> _DATASET SECTION_
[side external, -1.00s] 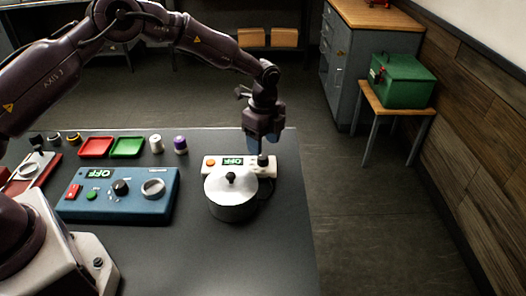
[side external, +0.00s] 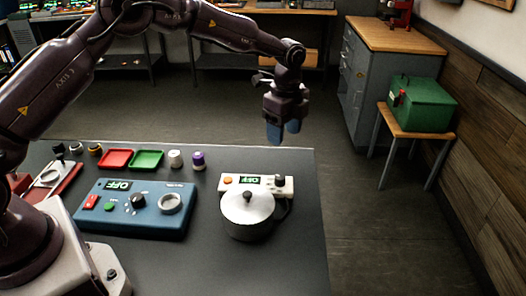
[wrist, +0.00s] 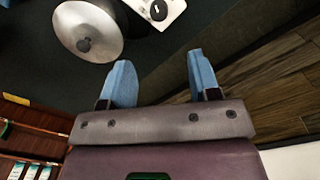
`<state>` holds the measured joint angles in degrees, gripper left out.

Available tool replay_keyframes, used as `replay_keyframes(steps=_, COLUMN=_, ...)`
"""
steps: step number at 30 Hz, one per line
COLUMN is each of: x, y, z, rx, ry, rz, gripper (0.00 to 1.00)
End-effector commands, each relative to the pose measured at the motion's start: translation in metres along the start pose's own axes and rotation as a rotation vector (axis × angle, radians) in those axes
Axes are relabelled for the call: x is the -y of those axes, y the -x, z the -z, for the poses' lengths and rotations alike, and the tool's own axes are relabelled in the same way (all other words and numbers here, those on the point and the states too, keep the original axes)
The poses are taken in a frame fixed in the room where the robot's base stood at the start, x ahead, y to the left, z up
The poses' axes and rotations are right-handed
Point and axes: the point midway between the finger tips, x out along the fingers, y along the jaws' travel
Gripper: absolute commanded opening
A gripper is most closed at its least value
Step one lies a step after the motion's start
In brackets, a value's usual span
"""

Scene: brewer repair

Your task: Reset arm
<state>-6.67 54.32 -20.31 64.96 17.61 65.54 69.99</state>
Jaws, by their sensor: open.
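My gripper (side external: 283,133) is open and empty, raised above the far right part of the dark table (side external: 290,255). Its two blue fingers stand apart in the wrist view (wrist: 160,82). A silver pot (side external: 247,213) with a domed lid and dark knob stands on the table, nearer the camera than my gripper. Behind it is a white brewer base (side external: 229,181) with an orange button, a display reading OFF and a dark knob (side external: 280,182). In the wrist view the pot lid (wrist: 88,30) and the dark knob (wrist: 158,10) lie beyond the fingertips.
A blue control box (side external: 150,225) with an OFF display sits left of the pot. Red (side external: 116,159) and green (side external: 147,160) trays, a white jar (side external: 175,159) and a purple-topped jar (side external: 198,160) stand behind it. A green case (side external: 425,105) rests on a stool at right.

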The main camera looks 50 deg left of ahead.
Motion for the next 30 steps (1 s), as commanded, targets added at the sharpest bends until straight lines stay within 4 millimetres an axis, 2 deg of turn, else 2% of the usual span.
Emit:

> _WHAT THE TASK REQUIRES_
Each line of the data should be quoted exactly, with pictures left out.

> _EXERCISE RESPONSE_
[side external, -1.00s] 
[side external, +0.00s] 
[wrist, +0.00s] 
`<state>` holds the measured joint angles in degrees, gripper left out.

Available tool replay_keyframes, used as `replay_keyframes(steps=_, COLUMN=_, ...)`
"""
steps: step number at 30 Hz, one per line
COLUMN is each of: x, y, z, rx, ry, rz, gripper (0.00 to 1.00)
End-effector commands, each relative to the pose measured at the motion's start: translation in metres along the start pose's own axes and rotation as a rotation vector (axis × angle, radians) in those axes
Axes are relabelled for the call: x is the -y of those axes, y the -x, z the -z, for the poses' lengths and rotations alike, and the tool's own axes are relabelled in the same way (all other words and numbers here, those on the point and the states too, keep the original axes)
The poses are taken in a frame fixed in the room where the robot's base stood at the start, x ahead, y to the left, z up
The poses' axes and rotations are right-handed
Point and axes: the point midway between the finger tips, x out along the fingers, y along the jaws' travel
Gripper: absolute commanded opening
A gripper is most closed at its least value
Step one lies a step after the motion's start
In brackets, a value's usual span
"""

Scene: brewer repair

Your task: Reset arm
<state>-6.67 54.32 -20.31 64.96 17.61 65.54 69.99</state>
Jaws, by their sensor: open.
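My gripper (side external: 283,133) is open and empty, raised above the far right part of the dark table (side external: 290,255). Its two blue fingers stand apart in the wrist view (wrist: 160,82). A silver pot (side external: 247,213) with a domed lid and dark knob stands on the table, nearer the camera than my gripper. Behind it is a white brewer base (side external: 229,181) with an orange button, a display reading OFF and a dark knob (side external: 280,182). In the wrist view the pot lid (wrist: 88,30) and the dark knob (wrist: 158,10) lie beyond the fingertips.
A blue control box (side external: 150,225) with an OFF display sits left of the pot. Red (side external: 116,159) and green (side external: 147,160) trays, a white jar (side external: 175,159) and a purple-topped jar (side external: 198,160) stand behind it. A green case (side external: 425,105) rests on a stool at right.

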The main camera looks 50 deg left of ahead.
Motion for the next 30 steps (1 s), as commanded, targets added at the sharpest bends until straight lines stay within 4 millimetres an axis, 2 deg of turn, else 2% of the usual span.
Emit:

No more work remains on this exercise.